begin Supplied material

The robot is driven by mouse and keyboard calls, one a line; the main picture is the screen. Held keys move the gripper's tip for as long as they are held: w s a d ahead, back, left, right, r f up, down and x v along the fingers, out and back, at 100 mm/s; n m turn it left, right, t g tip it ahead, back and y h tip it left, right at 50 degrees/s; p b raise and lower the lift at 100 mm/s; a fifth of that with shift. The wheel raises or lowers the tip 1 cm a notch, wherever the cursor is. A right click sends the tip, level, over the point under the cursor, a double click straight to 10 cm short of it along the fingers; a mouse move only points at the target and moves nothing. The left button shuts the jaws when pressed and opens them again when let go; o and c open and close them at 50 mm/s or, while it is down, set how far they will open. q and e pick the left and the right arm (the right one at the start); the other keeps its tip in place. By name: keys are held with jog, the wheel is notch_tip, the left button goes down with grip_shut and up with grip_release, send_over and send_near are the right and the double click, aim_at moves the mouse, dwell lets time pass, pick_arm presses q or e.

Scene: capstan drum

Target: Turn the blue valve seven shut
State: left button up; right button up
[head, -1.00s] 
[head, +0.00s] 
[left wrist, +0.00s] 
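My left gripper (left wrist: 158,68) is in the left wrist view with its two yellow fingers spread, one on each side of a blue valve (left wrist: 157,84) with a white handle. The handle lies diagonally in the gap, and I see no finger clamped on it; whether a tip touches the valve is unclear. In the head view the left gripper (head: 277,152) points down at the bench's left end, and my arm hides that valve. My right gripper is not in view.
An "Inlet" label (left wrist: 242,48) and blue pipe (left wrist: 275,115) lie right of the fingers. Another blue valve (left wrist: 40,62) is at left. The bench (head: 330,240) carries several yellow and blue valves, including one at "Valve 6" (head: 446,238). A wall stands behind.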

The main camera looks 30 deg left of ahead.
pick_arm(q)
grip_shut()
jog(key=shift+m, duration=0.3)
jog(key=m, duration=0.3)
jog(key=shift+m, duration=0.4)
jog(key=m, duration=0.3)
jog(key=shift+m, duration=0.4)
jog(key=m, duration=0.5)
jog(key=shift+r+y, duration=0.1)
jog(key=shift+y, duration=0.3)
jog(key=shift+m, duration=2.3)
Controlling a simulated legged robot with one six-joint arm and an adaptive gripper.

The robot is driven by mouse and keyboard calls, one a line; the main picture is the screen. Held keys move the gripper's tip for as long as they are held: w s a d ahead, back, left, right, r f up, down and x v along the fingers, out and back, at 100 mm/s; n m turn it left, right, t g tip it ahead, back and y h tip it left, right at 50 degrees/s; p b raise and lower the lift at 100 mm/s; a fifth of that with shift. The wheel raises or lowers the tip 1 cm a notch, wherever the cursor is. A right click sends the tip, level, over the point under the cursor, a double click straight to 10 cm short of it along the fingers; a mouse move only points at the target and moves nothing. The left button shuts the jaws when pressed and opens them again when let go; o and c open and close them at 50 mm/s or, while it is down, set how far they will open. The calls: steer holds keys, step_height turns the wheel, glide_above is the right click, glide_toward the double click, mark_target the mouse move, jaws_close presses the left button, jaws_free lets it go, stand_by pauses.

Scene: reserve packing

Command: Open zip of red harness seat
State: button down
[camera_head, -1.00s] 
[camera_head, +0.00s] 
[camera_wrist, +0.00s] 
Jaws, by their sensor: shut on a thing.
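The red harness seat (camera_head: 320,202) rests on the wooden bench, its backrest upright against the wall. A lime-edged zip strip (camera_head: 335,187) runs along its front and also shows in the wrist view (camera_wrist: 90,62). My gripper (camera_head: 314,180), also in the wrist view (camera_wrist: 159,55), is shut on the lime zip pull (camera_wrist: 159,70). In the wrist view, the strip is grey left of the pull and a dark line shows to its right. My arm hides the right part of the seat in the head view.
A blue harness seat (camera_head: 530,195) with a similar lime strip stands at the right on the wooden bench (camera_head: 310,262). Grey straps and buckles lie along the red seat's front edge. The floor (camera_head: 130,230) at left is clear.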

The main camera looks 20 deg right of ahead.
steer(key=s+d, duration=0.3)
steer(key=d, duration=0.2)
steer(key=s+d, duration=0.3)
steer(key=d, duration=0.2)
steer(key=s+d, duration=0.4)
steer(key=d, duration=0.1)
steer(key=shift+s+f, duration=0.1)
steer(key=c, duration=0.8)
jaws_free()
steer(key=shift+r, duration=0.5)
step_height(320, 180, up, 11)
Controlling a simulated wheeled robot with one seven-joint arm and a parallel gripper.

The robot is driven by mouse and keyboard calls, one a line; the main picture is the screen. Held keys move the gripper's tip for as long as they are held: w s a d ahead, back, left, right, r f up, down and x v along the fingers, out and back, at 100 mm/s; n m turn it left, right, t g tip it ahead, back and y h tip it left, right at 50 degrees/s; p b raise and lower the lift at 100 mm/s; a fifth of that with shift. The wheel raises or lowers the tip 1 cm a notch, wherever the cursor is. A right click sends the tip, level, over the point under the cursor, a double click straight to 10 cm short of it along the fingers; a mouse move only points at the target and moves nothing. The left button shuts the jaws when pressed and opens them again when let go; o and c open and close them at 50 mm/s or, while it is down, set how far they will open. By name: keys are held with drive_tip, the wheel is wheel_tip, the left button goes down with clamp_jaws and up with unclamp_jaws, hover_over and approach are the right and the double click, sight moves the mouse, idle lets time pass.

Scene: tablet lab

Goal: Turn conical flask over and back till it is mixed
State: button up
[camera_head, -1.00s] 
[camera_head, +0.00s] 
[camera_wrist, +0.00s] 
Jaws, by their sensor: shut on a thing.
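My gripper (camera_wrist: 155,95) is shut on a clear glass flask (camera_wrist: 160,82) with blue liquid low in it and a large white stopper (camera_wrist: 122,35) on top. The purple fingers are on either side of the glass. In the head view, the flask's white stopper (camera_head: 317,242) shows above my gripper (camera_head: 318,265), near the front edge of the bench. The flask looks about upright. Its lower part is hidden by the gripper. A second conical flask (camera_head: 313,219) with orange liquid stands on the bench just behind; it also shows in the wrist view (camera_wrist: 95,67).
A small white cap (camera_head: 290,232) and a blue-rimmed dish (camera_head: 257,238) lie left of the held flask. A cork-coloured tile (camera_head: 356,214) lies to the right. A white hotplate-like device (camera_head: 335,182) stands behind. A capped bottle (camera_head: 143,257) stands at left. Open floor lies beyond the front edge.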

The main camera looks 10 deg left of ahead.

end Supplied material

Where does the word "State" appear in the listing? List each line that holds it.

Full answer
State: left button up; right button up
State: button down
State: button up

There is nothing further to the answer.